Document Type



Published in: Southern California Law Review, vol. 79, no. 1 (November 2005).


This article, the second in a trilogy, interprets American ownership-spreading programs past and present under the aspect of a comprehensive theory of "the American ownership society" (OS) developed in its predecessor article, titled Whose Ownership? Which Society? It also identifies what appears to be a significant gap in our efforts to become a comprehensive OS thus far.

By early in the 20th century, we had developed and implemented a number of highly innovative and successful programs dedicated to the task of spreading human and nonhuman capital (in the form of arable land in particular) quite broadly. Since about the 1930s, however, small-parceled land has receded in importance as a form of nonhuman capital such as can underwrite productive autonomy; and we now lack the land to dole out in that fashion in any event. To complete our OS in the manner that we began to do seriously in the late 19th century, we must turn to the prospect of spreading the ownership of business firms.

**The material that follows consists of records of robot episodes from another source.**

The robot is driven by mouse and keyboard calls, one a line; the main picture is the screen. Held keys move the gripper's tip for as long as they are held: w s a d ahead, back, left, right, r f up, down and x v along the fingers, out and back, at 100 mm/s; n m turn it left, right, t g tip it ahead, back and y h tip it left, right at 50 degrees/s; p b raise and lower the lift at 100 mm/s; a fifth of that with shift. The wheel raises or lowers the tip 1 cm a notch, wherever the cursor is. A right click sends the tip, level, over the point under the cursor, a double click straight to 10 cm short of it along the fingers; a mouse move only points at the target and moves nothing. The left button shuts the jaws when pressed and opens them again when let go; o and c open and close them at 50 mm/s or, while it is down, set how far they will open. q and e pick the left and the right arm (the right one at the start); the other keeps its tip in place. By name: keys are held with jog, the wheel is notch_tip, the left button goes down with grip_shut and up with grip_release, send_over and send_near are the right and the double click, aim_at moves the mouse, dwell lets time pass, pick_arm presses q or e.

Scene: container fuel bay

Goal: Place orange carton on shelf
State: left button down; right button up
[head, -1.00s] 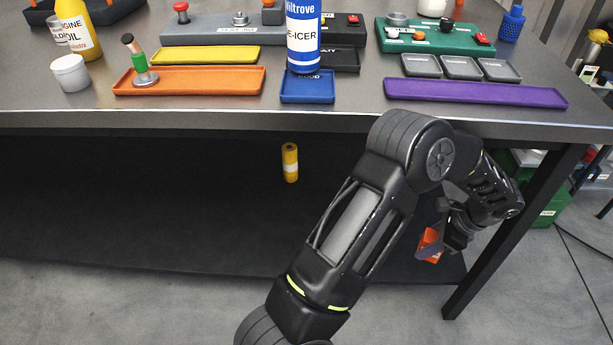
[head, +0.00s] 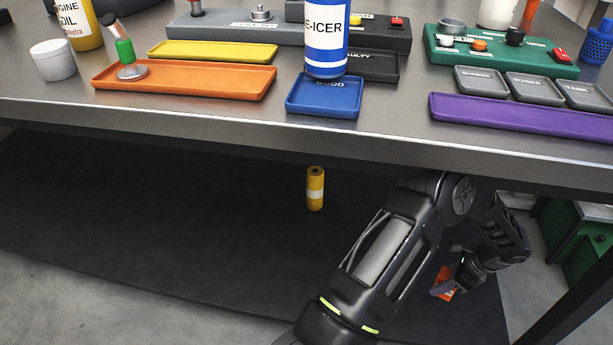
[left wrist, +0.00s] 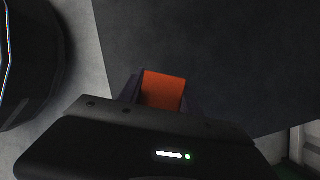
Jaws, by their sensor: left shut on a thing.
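The orange carton (head: 448,293) is in the jaws of my left gripper (head: 443,283), below the benchtop's front edge at the lower right. The left wrist view shows the carton's orange face (left wrist: 163,91) between the two dark fingers (left wrist: 162,100), which are shut on it. The dark lower shelf (head: 200,220) spreads under the bench. In the head view the carton appears in front of the shelf's right part; I cannot tell its height above it. My right gripper is not in view.
A yellow cylinder (head: 315,188) with a pale band stands on the shelf near the middle. The benchtop (head: 230,125) overhangs the shelf and carries trays and a blue-and-white can (head: 327,40). A bench leg (head: 570,300) stands at right. The shelf's left part is clear.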

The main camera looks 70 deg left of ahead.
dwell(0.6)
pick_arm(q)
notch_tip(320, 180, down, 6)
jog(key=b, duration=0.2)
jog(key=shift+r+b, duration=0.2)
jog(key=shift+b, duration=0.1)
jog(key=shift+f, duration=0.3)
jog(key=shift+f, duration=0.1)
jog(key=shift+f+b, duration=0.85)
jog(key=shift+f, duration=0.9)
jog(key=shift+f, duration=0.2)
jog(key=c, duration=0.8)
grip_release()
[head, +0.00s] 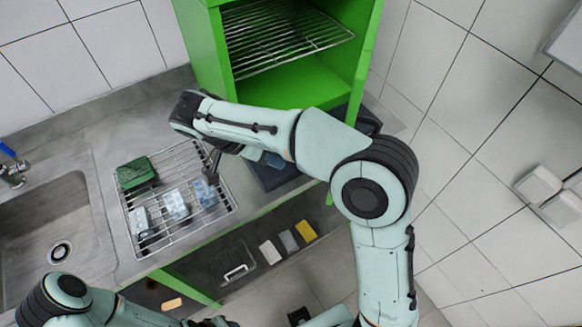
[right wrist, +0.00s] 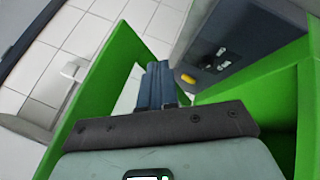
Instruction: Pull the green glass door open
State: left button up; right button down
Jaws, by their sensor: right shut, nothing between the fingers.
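The green cabinet (head: 208,45) stands at the back on the counter, with wire shelves visible inside its front. I cannot tell in the head view where the glass door is. In the right wrist view a green frame (right wrist: 92,100), seemingly the door's, stands left of my right gripper (right wrist: 155,70), with tiled wall showing beyond. The gripper's fingers are together and empty, between this frame and a green panel (right wrist: 275,90) on the right. Contact cannot be told. My right forearm crosses below the cabinet in the head view. My left arm enters bottom left; its fingers are unclear.
A sink (head: 40,235) lies at the left. A wire rack (head: 222,205) holds a green sponge (head: 136,173) and several small pale blocks. A yellow block (head: 306,231) lies on the lower shelf. Tiled wall bounds the right side.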

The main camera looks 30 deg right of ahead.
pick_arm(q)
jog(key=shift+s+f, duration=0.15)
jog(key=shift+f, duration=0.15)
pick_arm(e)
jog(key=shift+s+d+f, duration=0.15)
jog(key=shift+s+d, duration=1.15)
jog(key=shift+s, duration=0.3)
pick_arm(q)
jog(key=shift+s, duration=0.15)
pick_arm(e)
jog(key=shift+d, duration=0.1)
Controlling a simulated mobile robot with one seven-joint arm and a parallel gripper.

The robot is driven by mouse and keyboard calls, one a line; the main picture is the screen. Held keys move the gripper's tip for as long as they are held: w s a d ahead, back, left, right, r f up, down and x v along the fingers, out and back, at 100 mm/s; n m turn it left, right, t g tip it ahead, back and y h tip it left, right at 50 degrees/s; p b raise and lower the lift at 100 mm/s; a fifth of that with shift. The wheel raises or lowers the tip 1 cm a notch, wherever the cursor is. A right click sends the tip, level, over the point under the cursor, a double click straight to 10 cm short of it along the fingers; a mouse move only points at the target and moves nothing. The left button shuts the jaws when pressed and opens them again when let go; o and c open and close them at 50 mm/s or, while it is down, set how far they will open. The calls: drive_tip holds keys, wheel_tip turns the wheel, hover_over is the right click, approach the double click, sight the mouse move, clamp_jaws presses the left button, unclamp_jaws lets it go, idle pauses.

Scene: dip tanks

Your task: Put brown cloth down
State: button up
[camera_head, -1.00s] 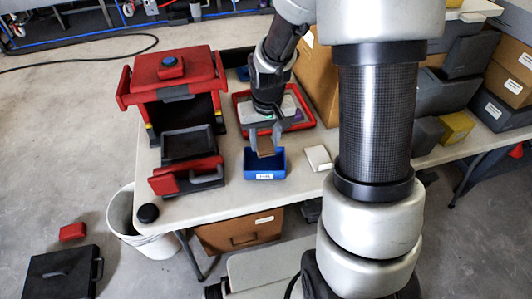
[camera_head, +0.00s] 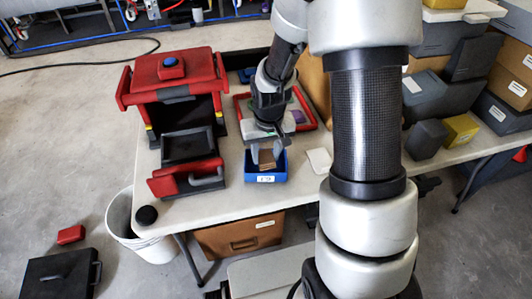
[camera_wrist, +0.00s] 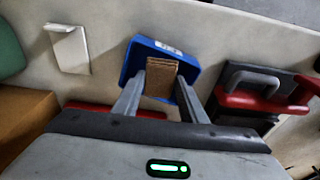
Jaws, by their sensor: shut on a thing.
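The brown cloth (camera_wrist: 160,78) shows as a small folded brown block between my gripper's fingers (camera_wrist: 158,92) in the wrist view. My gripper (camera_head: 265,158) is shut on it. In the head view the cloth (camera_head: 267,160) is at the mouth of a small blue bin (camera_head: 266,178) with a white label on its front. The blue bin (camera_wrist: 133,62) surrounds the cloth in the wrist view. I cannot tell whether the cloth touches the bin's floor.
A red and black machine (camera_head: 175,95) stands left of the bin, its red-fronted drawer (camera_head: 186,178) close by. A red tray (camera_head: 312,112) lies behind my gripper. A white flat piece (camera_head: 319,161) lies right of the bin. Grey and brown boxes (camera_head: 430,85) stand farther right.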

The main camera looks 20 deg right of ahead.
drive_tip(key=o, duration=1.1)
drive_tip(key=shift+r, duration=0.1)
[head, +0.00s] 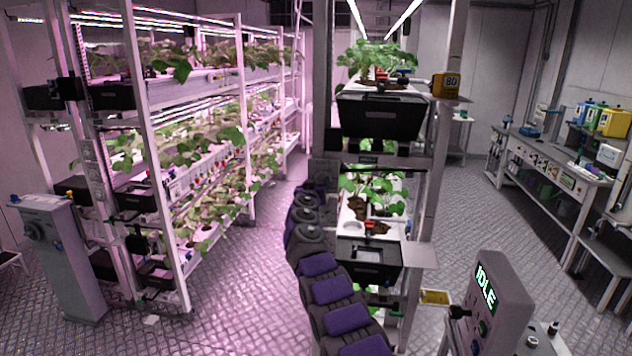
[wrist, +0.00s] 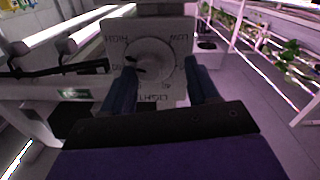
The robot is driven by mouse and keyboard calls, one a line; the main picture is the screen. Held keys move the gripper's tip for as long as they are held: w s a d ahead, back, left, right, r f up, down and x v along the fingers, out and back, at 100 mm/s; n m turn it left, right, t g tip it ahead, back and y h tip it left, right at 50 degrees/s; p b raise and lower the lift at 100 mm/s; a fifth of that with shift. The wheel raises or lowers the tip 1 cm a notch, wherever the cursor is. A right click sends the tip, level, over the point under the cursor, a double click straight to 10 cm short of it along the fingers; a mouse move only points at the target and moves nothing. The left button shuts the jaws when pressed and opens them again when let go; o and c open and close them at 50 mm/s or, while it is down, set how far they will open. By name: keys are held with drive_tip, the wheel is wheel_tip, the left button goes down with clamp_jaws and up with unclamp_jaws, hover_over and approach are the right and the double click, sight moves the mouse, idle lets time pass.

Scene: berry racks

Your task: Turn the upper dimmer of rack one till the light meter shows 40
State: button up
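The light meter (head: 446,85) is a yellow box on the upper tier of the middle rack and appears to read 80. In the wrist view a round grey dimmer dial (wrist: 150,58) sits on a pale plate, its lettering (HIGH, LOW, LIGHT) upside down. A dark mark shows on the dial's left side. My gripper (wrist: 160,68) is open, with one dark blue finger at each side of the dial; the left finger overlaps its edge. I cannot tell whether either finger touches the dial. In the head view my gripper's fingers are not distinct.
The middle rack (head: 428,200) holds plants and black bins, close to my arm. A pink-lit rack (head: 140,100) stands left beside a grey pedestal (head: 60,255). A console reading IDLE (head: 495,300) stands at front right. A bench (head: 550,160) lines the right wall, with clear floor before it.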

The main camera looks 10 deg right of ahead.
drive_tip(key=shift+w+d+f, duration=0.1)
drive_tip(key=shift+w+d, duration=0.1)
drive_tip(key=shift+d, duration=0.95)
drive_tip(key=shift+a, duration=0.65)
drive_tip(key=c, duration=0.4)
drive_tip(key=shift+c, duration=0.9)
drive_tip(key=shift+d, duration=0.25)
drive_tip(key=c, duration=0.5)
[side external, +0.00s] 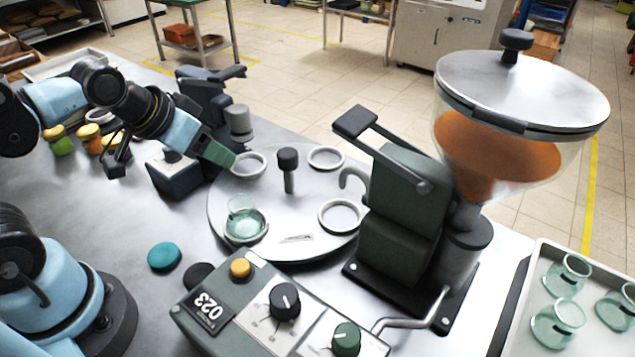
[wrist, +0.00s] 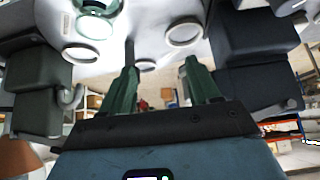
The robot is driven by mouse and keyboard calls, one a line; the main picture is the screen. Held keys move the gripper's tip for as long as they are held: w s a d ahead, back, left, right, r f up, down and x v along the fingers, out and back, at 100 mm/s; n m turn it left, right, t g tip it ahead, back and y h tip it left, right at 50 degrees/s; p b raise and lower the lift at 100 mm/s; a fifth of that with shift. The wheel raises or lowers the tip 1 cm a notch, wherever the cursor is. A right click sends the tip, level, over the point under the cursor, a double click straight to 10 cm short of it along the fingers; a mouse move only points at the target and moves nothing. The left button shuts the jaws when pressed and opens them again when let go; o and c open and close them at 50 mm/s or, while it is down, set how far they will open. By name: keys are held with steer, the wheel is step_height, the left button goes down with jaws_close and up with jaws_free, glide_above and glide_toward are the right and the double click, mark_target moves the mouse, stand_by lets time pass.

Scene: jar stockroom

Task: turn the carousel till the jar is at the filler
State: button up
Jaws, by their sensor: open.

Our home-spreading and education-spreading programs have modernized over the course of the later 20th and early 21st centuries in tandem with the modernization of finance technologies. Our share-spreading programs have not.

The article accordingly surveys and preliminarily assesses some early proposals to spread shares in firms by means analogous to those employed to spread homes and educations. In doing so it also looks ahead to its sequel, which is devoted to updating those early proposals in a manner more sober than that of the earlier proposers.